▸ **Source excerpt**:
*-*-*

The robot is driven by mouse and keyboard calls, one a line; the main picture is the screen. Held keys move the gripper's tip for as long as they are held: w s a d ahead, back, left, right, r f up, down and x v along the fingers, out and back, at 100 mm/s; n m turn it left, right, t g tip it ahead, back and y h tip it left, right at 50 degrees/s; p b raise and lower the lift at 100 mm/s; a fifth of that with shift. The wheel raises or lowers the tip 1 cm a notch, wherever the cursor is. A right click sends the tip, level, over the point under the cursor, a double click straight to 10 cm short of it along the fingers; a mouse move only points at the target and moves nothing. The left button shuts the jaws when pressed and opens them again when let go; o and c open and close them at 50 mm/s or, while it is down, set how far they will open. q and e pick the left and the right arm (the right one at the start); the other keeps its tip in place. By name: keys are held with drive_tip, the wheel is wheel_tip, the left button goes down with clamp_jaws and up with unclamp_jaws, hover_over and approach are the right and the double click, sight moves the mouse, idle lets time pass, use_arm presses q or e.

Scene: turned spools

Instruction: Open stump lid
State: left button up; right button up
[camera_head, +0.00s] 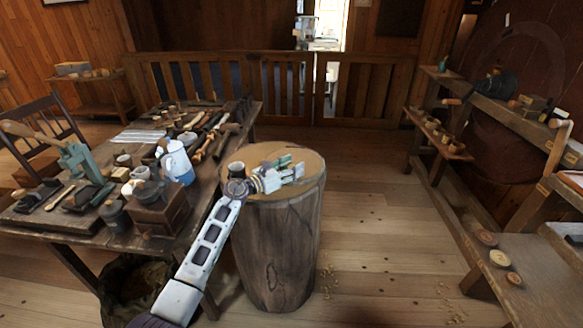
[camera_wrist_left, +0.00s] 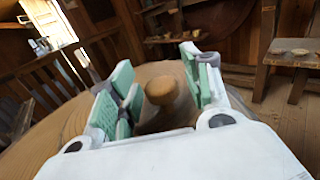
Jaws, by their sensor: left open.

*-*-*

▸ **Directions**:
Restate the whole listing above exactly, please, omitting every image.

▸ **Solved problem**:
The robot is driven by mouse and keyboard calls, one a line; the main picture is the screen. Held keys move the gripper's tip for as long as they are held: w s a d ahead, back, left, right, r f up, down and x v along the fingers, out and back, at 100 mm/s; n m turn it left, right, t g tip it ahead, back and y h tip it left, right at 50 degrees/s; p b raise and lower the lift at 100 mm/s; a fifth of that with shift. The wheel raises or lowers the tip 1 cm a notch, wherever the cursor is. A right click sends the tip, level, over the point under the cursor, a double click straight to 10 cm short of it along the fingers; a mouse move only points at the target and moves nothing. The left button shuts the jaws when pressed and opens them again when let go; o and c open and close them at 50 mm/s or, while it is down, set how far they will open. q and e pick the left and the right arm (the right one at the start); the other keeps its tip in place. By name: keys are held with drive_tip, the wheel is wheel_tip, the left button goes down with clamp_jaws and up with unclamp_jaws, hover_over and approach are the right and the double click, sight moves the mouse, idle lets time pass, use_arm presses q or e.

Scene: turned spools

Instruction: Open stump lid
State: left button up; right button up
[camera_head, +0.00s] 
[camera_wrist_left, +0.00s] 
Jaws, by their sensor: left open.

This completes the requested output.